⟨
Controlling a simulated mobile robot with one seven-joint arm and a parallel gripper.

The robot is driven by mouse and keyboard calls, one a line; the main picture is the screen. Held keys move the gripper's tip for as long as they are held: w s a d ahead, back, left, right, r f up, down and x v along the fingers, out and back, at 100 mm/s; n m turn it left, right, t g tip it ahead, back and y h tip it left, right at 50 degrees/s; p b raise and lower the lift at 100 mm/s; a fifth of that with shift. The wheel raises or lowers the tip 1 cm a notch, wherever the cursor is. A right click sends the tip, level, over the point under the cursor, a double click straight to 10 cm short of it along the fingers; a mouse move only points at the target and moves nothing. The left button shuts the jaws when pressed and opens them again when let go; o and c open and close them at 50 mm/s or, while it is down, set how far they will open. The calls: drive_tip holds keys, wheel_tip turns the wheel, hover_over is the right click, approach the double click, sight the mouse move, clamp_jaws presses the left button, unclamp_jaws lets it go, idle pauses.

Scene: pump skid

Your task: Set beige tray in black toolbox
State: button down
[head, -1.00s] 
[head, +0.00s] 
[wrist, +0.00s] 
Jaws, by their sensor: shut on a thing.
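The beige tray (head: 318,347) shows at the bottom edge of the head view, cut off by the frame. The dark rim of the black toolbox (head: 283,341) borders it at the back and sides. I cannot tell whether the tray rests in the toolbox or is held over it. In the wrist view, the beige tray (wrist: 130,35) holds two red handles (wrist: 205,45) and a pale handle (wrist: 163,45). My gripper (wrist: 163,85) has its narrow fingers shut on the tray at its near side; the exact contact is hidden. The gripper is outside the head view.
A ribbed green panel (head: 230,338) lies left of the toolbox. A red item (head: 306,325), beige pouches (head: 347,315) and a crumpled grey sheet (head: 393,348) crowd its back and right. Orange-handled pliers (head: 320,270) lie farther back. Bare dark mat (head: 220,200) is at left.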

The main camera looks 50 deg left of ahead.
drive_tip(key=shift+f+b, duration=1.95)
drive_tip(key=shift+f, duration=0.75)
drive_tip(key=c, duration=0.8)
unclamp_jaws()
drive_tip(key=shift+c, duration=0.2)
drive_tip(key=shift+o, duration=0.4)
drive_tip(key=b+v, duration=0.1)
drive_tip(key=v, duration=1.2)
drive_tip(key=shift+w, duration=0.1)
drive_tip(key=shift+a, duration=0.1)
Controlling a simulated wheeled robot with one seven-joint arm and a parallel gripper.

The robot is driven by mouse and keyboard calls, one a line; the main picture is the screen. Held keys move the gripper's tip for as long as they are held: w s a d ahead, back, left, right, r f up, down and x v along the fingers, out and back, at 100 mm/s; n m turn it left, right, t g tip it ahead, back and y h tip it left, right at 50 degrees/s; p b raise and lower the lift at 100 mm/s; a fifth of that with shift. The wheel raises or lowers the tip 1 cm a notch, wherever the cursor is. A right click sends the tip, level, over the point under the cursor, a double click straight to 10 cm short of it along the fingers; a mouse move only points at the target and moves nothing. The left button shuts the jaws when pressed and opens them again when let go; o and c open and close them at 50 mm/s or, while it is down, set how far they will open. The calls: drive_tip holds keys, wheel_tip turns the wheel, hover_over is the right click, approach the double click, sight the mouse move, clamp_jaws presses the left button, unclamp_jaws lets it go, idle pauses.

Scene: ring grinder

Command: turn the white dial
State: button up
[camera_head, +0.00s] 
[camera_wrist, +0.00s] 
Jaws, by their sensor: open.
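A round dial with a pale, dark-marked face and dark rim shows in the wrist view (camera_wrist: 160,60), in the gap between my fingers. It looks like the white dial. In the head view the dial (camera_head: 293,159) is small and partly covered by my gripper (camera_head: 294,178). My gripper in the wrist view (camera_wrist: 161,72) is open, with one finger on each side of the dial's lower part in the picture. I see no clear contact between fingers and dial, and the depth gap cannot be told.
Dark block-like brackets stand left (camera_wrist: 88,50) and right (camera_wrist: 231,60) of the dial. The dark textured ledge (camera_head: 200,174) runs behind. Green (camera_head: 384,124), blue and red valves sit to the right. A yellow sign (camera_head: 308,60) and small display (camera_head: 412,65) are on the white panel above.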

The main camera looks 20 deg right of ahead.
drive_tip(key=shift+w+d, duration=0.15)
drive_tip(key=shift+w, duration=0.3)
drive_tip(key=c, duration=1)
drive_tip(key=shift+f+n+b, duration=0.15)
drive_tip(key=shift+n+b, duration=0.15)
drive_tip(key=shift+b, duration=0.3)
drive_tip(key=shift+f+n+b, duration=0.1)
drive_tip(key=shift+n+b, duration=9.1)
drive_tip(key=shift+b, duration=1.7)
⟩
-- JOB --
Output all records verbatim.

-- SOLUTION FOR THIS EXERCISE --
Controlling a simulated mobile robot with one seven-joint arm and a parallel gripper.

The robot is driven by mouse and keyboard calls, one a line; the main picture is the screen. Held keys move the gripper's tip for as long as they are held: w s a d ahead, back, left, right, r f up, down and x v along the fingers, out and back, at 100 mm/s; n m turn it left, right, t g tip it ahead, back and y h tip it left, right at 50 degrees/s; p b raise and lower the lift at 100 mm/s; a fifth of that with shift. The wheel raises or lowers the tip 1 cm a notch, wherever the cursor is. A right click sends the tip, level, over the point under the cursor, a double click straight to 10 cm short of it along the fingers; a mouse move only points at the target and moves nothing. The left button shuts the jaws when pressed and opens them again when let go; o and c open and close them at 50 mm/s or, while it is down, set how far they will open. The calls: drive_tip holds keys, wheel_tip turns the wheel, hover_over is the right click, approach the double click, sight the mouse move, clamp_jaws presses the left button, unclamp_jaws lets it go, idle pauses.

Scene: pump skid

Your task: Set beige tray in black toolbox
State: button down
[head, -1.00s] 
[head, +0.00s] 
[wrist, +0.00s] 
Jaws, by their sensor: shut on a thing.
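The beige tray (head: 318,347) shows at the bottom edge of the head view, cut off by the frame. The dark rim of the black toolbox (head: 283,341) borders it at the back and sides. I cannot tell whether the tray rests in the toolbox or is held over it. In the wrist view, the beige tray (wrist: 130,35) holds two red handles (wrist: 205,45) and a pale handle (wrist: 163,45). My gripper (wrist: 163,85) has its narrow fingers shut on the tray at its near side; the exact contact is hidden. The gripper is outside the head view.
A ribbed green panel (head: 230,338) lies left of the toolbox. A red item (head: 306,325), beige pouches (head: 347,315) and a crumpled grey sheet (head: 393,348) crowd its back and right. Orange-handled pliers (head: 320,270) lie farther back. Bare dark mat (head: 220,200) is at left.

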The main camera looks 50 deg left of ahead.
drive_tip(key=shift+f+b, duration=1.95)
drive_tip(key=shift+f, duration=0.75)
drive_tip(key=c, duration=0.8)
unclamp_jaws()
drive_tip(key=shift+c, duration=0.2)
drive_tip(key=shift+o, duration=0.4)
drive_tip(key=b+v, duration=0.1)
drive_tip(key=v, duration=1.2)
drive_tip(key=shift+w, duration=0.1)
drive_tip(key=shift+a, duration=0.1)
Controlling a simulated wheeled robot with one seven-joint arm and a parallel gripper.

The robot is driven by mouse and keyboard calls, one a line; the main picture is the screen. Held keys move the gripper's tip for as long as they are held: w s a d ahead, back, left, right, r f up, down and x v along the fingers, out and back, at 100 mm/s; n m turn it left, right, t g tip it ahead, back and y h tip it left, right at 50 degrees/s; p b raise and lower the lift at 100 mm/s; a fifth of that with shift. The wheel raises or lowers the tip 1 cm a notch, wherever the cursor is. A right click sends the tip, level, over the point under the cursor, a double click straight to 10 cm short of it along the fingers; a mouse move only points at the target and moves nothing. The left button shuts the jaws when pressed and opens them again when let go; o and c open and close them at 50 mm/s or, while it is down, set how far they will open. The calls: drive_tip holds keys, wheel_tip turns the wheel, hover_over is the right click, approach the double click, sight the mouse move, clamp_jaws presses the left button, unclamp_jaws lets it go, idle pauses.

Scene: ring grinder

Command: turn the white dial
State: button up
[camera_head, +0.00s] 
[camera_wrist, +0.00s] 
Jaws, by their sensor: open.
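A round dial with a pale, dark-marked face and dark rim shows in the wrist view (camera_wrist: 160,60), in the gap between my fingers. It looks like the white dial. In the head view the dial (camera_head: 293,159) is small and partly covered by my gripper (camera_head: 294,178). My gripper in the wrist view (camera_wrist: 161,72) is open, with one finger on each side of the dial's lower part in the picture. I see no clear contact between fingers and dial, and the depth gap cannot be told.
Dark block-like brackets stand left (camera_wrist: 88,50) and right (camera_wrist: 231,60) of the dial. The dark textured ledge (camera_head: 200,174) runs behind. Green (camera_head: 384,124), blue and red valves sit to the right. A yellow sign (camera_head: 308,60) and small display (camera_head: 412,65) are on the white panel above.

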The main camera looks 20 deg right of ahead.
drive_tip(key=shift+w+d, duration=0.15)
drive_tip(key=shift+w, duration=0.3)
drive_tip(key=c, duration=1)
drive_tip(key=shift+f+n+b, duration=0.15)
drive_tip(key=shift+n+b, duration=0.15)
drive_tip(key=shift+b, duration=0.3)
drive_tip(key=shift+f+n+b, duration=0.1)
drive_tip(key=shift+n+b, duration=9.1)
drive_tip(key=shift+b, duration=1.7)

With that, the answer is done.